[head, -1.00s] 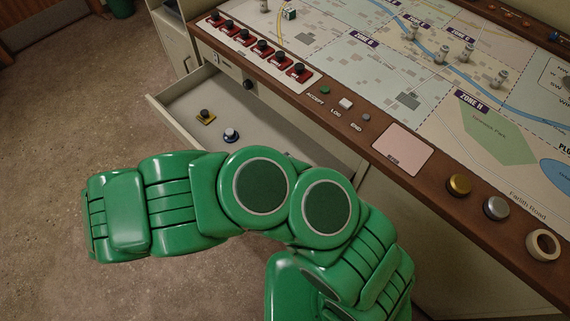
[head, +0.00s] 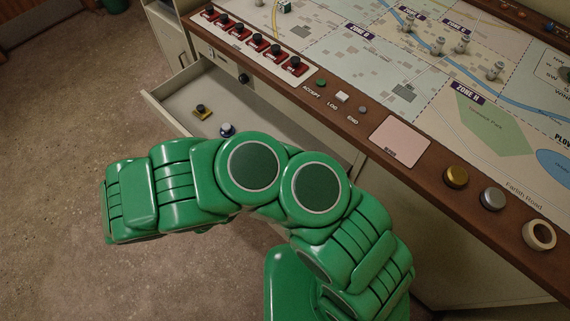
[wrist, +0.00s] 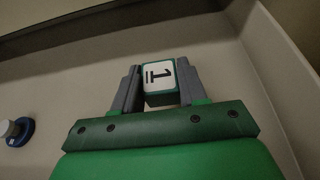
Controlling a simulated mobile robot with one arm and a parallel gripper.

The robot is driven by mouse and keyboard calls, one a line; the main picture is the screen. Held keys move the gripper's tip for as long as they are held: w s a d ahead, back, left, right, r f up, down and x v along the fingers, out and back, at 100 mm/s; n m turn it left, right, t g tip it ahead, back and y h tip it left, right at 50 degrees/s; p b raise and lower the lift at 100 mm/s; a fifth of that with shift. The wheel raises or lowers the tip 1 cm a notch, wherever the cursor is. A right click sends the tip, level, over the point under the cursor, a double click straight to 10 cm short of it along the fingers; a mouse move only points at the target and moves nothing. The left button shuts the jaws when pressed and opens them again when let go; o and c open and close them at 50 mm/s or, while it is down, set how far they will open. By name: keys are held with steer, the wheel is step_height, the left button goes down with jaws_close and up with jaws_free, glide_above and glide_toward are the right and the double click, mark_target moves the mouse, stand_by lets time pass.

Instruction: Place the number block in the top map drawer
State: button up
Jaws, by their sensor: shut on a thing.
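Behind the block is the pale inside of the open top map drawer (wrist: 75,75). The drawer also shows in the head view (head: 185,85), pulled out under the left part of the console. My green arm covers its near right part there and hides the gripper and block. I cannot tell whether the block touches the drawer floor.
A blue-and-white knobbed piece (head: 227,130) and a yellow-based one (head: 202,110) lie in the drawer; the blue one shows left of my gripper in the wrist view (wrist: 17,131). The console edge (head: 300,93) with red switches (head: 257,43) overhangs the drawer. Floor is clear at left.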

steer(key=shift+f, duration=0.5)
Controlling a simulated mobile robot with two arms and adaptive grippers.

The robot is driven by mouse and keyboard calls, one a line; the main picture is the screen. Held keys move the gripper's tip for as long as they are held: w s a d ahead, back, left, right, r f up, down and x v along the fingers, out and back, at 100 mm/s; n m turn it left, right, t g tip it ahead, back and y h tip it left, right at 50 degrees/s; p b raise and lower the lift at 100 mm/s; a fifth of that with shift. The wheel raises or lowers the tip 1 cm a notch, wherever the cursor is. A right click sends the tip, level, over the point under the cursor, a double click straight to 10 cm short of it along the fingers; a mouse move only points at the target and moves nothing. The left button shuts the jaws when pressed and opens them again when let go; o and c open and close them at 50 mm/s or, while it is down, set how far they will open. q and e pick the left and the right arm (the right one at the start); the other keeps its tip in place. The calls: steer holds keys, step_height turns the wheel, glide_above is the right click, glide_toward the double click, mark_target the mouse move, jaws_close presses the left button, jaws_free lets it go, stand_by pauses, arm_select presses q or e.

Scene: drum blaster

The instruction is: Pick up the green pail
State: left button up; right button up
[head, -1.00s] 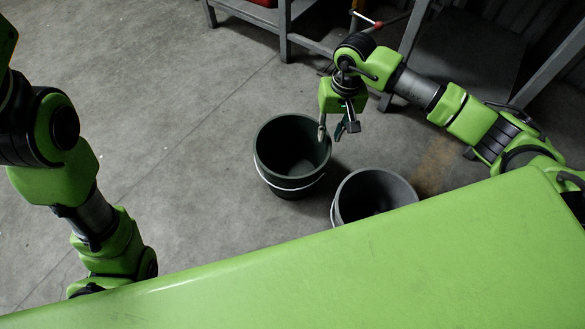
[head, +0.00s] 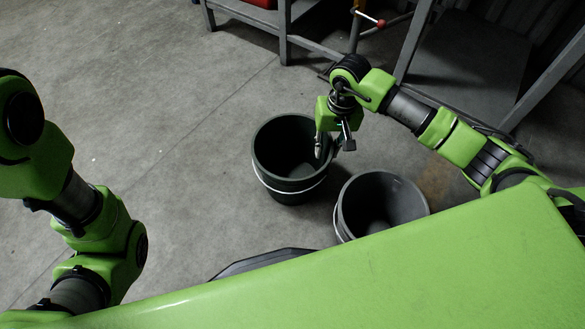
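The green pail (head: 278,150) is a dark, greenish bucket with a white handle, standing upright on the floor near the middle of the head view. My right gripper (head: 335,149) is at the right side of its rim, pointing down, with its fingers apart. One finger overlaps the pail's opening in the picture and another shows just to the right of the rim. I cannot tell whether they touch the pail. My left arm comes in at the left, but its gripper is out of view.
A second, greyer pail (head: 405,195) stands just to the right and nearer, partly hidden by my green body. Grey metal table frames (head: 284,45) stand at the back. The floor (head: 150,130) left of the pails is clear.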

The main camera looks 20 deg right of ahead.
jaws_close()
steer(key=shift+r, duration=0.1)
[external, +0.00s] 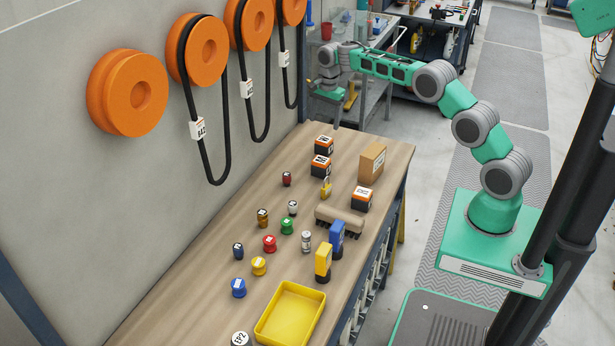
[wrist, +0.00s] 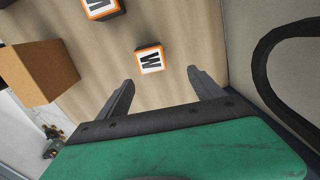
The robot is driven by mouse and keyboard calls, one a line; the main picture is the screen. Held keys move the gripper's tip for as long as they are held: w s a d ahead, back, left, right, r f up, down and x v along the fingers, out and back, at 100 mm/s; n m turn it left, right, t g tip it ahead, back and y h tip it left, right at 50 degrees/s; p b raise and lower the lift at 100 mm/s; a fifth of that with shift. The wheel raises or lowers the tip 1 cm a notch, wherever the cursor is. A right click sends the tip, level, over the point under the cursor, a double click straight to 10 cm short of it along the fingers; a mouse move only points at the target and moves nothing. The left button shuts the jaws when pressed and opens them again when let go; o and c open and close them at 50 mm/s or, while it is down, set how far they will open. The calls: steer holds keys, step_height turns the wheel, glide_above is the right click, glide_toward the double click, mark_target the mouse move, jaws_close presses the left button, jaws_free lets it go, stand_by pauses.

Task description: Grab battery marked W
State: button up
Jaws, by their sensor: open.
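An orange-and-black battery (wrist: 150,60) with a white top lies just beyond my fingertips in the wrist view. Its letter looks like a W, turned in the picture. A second battery (wrist: 100,8) is cut by the top edge, with a similar letter. In the external view these appear to be the far battery (external: 324,145) and the one in front of it (external: 320,166); a third battery (external: 362,199) stands nearer the right edge. W and M are hard to tell apart there. My gripper (wrist: 162,76) is open and empty, at the table's far end in the external view (external: 328,95).
A cardboard box (external: 371,163) stands right of the batteries; it also shows in the wrist view (wrist: 30,72). Belts hang on the wall.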

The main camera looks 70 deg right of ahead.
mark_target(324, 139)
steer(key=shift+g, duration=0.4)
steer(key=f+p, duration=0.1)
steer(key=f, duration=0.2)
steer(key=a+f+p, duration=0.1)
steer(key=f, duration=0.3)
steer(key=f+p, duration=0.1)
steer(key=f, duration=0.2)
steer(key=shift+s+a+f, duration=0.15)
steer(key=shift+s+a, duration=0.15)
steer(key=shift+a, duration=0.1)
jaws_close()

------------

Looking at the material above, count the lines that hold "simulated" and give the total alone.

__THE OUTPUT__
2